I was drawn from my solitude, lured once again by the outstanding quality of the speaker, though I knew well what giving in to this temptation would entail: the pre-talk private meet and greet, presenting a chance to shake hands and perhaps get a favorite volume signed; and even more enticingly, the post-talk dinner for invited guests, and the forced intimacy that comes from assigned seating.
No, I will not say which event it was, for that would not be fair to any of the participants. Suffice it to say there are few opportunities indeed for one such as me to be put face to face with Ambassadors, Federal judges, and even Justices of the United States Supreme Court. Perhaps to the layperson the names Alito, Ginsberg, and Scalia call to mind only thoughts of vague European heritage, but to the constitutional lawyer they are blazing stars in the night sky.
“Sounds delightful,” you say, “and yet I detect a hint of complaint. What am I missing?” Truly I am an ungrateful wretch, but I will tell you that these events make me wretched, for all that I cannot stay away. Imagine how you would feel meeting a genuine inspiration, a hero whose works you have studied and admired from afar. My stomach flutters and my intestines are tied in knots. Prone to sweating from the lightest of exertions, I become a sticky mess affixed to my place by the buffet table. To avoid acting the fool and not just looking one, I raise my glass and join the toast. The last thing my gut needs is food and drink, which just roils my belly much as my thoughts and emotions are already roiled.
Social trivialities in the presence of such weighty persons and ideas seems the greatest waste to me, but I never seem to navigate safely the path between banalities or a boring inquisition on something significant but out of place in this setting. Awkwardness, thy name is Smalltalk! And to know that I will inflict myself on an unwitting dinner table with my unwitty remarks makes me wish most fervently to return to my hermit’s cave.
I venture forth each time for the same reason, Deuteros: nowhere else are the chances better of hearing unvarnished truth and wisdom. These speakers and judges are at the peak of their careers, brimming with knowledge, experience, and insight. They are also typically near the end of their careers, and because Federal judges are appointed for life, this means they are near the end of their lives. I’ve often thought the invitation to speak at these series is like an advance copy of one’s obituary. Considering how many have passed away not long after speaking, I’d be superstitious about not passing up an invitation to speak.
They have gained confidence because of their age and experience.
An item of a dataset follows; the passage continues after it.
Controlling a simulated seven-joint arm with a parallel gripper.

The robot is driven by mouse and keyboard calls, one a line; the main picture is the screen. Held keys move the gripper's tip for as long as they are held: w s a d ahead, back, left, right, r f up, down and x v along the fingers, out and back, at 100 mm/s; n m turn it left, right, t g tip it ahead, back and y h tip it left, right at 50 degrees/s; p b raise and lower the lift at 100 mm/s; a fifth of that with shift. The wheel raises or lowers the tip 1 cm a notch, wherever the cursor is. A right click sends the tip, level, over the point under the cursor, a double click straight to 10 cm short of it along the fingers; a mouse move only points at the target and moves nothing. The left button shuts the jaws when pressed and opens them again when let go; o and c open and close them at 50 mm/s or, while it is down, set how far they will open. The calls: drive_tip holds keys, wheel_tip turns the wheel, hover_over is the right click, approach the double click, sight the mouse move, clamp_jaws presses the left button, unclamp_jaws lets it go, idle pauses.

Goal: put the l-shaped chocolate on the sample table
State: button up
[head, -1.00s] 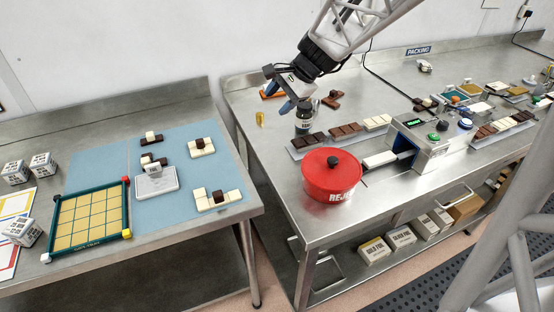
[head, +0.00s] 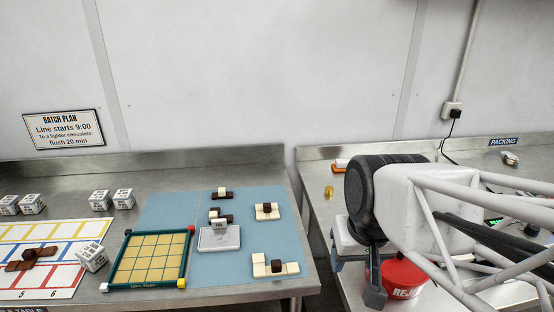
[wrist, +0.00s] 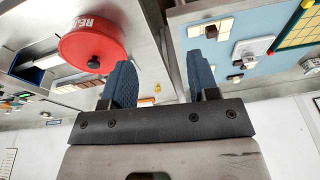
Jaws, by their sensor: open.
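Several chocolate pieces rest on the blue mat (head: 160,210) of the left table (head: 120,180). A white-based piece with a brown cube (head: 276,266) is at the front right. Another white-based piece with a brown cube (head: 267,211) is behind it. Two dark pieces (head: 222,193) (head: 222,217) are to their left. I cannot tell which is the l-shaped one. A brown piece (head: 32,259) lies on the coloured-grid sheet at far left. My gripper (wrist: 161,84) is open and empty in the wrist view; my arm mostly hides it in the head view.
A red reject tub (head: 404,278) stands partly behind my arm on the right bench; it also shows in the wrist view (wrist: 92,44). A gap separates the benches. A grid tray (head: 184,281), a small scale (head: 219,240) and several printed cubes (head: 100,200) occupy the left table.

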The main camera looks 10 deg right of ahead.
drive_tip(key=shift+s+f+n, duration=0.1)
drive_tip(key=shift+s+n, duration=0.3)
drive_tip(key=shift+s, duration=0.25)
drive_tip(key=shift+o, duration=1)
More importantly, they’ve typically gained wisdom, not least in having learned not to care what other people think. Consider what happens if you are presented daily for decades with opposite sides of every issue and forced to decide which is correct, or whether neither is correct and a third way is appropriate. This will make you very good at deciding, and to stay sane you must also believe you are making good decisions. Remember, at the level of the Supreme Court there is no further appeal, so yours is the last voice. For us to hear such learned people speak their mind without regard to what others think, and with neither the intent to flatter nor offend, is a rare blessing.
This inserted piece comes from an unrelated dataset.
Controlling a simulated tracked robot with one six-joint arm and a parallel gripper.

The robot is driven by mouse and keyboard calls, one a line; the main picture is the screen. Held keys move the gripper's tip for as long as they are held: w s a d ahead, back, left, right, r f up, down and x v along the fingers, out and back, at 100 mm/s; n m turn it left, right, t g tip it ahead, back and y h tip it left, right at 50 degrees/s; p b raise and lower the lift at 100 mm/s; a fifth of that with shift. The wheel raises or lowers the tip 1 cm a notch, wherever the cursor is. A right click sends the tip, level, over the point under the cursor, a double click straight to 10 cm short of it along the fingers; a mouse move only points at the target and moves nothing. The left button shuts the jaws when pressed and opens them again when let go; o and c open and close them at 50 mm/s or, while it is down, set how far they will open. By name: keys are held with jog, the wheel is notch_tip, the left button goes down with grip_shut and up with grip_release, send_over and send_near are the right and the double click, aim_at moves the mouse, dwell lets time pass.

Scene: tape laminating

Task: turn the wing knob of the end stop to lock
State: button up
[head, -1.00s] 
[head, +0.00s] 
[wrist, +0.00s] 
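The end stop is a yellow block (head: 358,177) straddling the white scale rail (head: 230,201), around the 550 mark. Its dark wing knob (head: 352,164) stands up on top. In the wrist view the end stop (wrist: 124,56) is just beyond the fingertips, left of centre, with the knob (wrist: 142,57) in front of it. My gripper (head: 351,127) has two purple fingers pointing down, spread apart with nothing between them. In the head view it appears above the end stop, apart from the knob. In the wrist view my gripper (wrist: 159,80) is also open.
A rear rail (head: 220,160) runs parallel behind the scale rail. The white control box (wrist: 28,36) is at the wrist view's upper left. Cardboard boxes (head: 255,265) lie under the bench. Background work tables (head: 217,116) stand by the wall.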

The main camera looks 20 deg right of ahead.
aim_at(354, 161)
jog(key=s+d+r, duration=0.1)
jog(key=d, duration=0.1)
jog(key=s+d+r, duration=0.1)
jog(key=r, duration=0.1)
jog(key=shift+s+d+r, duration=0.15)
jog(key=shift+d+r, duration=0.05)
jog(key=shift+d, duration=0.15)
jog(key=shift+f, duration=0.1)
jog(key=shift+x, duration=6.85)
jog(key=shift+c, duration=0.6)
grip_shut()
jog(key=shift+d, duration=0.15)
Philosophy holds out this blessing to each of us, without the agony of gilded invitations to pre-talk toasts or post-talk parties: the chance to hear and understand the unvarnished truth, for any whose eyes and ears are open to the message. Yes it is uncomfortable to be confronted with one’s failings and frailties. To not look away because there is no hiding from oneself, no higher court to take up the appeal. But to admit a weakness is to put a name and a face to that weakness, which is a first critical step to overcoming it and becoming stronger.
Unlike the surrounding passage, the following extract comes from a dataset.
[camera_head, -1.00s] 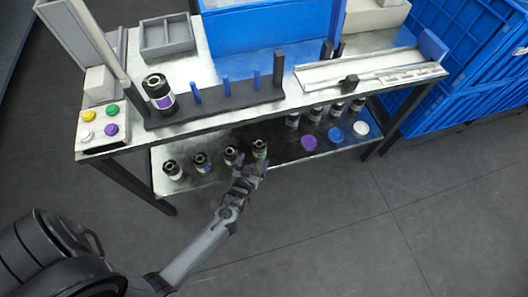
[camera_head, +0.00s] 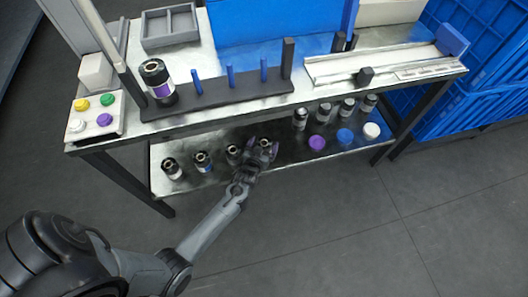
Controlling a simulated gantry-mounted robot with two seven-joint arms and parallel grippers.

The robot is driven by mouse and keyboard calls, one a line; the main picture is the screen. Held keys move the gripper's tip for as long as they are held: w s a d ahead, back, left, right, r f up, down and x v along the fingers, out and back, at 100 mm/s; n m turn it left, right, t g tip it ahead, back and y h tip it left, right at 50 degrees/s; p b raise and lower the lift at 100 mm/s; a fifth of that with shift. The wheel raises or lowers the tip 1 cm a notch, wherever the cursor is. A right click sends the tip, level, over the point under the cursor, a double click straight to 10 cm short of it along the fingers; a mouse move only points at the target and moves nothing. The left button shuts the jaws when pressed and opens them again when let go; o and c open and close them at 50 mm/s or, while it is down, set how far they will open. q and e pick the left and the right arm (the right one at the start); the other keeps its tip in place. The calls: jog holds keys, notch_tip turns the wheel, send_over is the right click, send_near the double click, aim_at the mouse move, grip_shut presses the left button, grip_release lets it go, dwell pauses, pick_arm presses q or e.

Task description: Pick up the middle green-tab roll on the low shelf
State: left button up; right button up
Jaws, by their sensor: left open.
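Several dark rolls with pale cores stand upright on the low shelf (camera_head: 210,188). The front row has rolls at the left (camera_head: 172,168), beside it (camera_head: 203,161), and further right (camera_head: 233,154). The rightmost front roll (camera_head: 266,144) stands at my left gripper (camera_head: 262,150), whose open fingers are on either side of it and partly hide it. Whether the fingers touch it cannot be told. Green tabs are too small to make out clearly. My right gripper is not in view.
A back row of rolls (camera_head: 324,113) stands behind purple (camera_head: 317,142), blue (camera_head: 345,136) and white (camera_head: 371,131) discs. The tabletop edge overhangs the shelf. Above are a peg rack (camera_head: 220,100) with a purple-banded roll (camera_head: 157,80) and a button box (camera_head: 92,120).

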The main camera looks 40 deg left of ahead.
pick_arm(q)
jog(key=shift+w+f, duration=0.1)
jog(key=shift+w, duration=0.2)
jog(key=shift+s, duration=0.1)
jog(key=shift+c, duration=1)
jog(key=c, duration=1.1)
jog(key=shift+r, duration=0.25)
Philosophy helps us not because it tells us that we are perfect, but in holding up a mirror to our faults. By helping us recognize our limitations we can most profitably direct our efforts to where we need them most. Are you warned to be wary of wants? Then pay attention to the signs indicating you are wanting more than you need. Are you plagued by worry over what other people think? By ordering your mind to understand the true nature of things you learn that ignorant opinions carry no weight, and so should not burden you. Philosophy ultimately arms us against all that ails us, but we must first let her indicate that we are ill.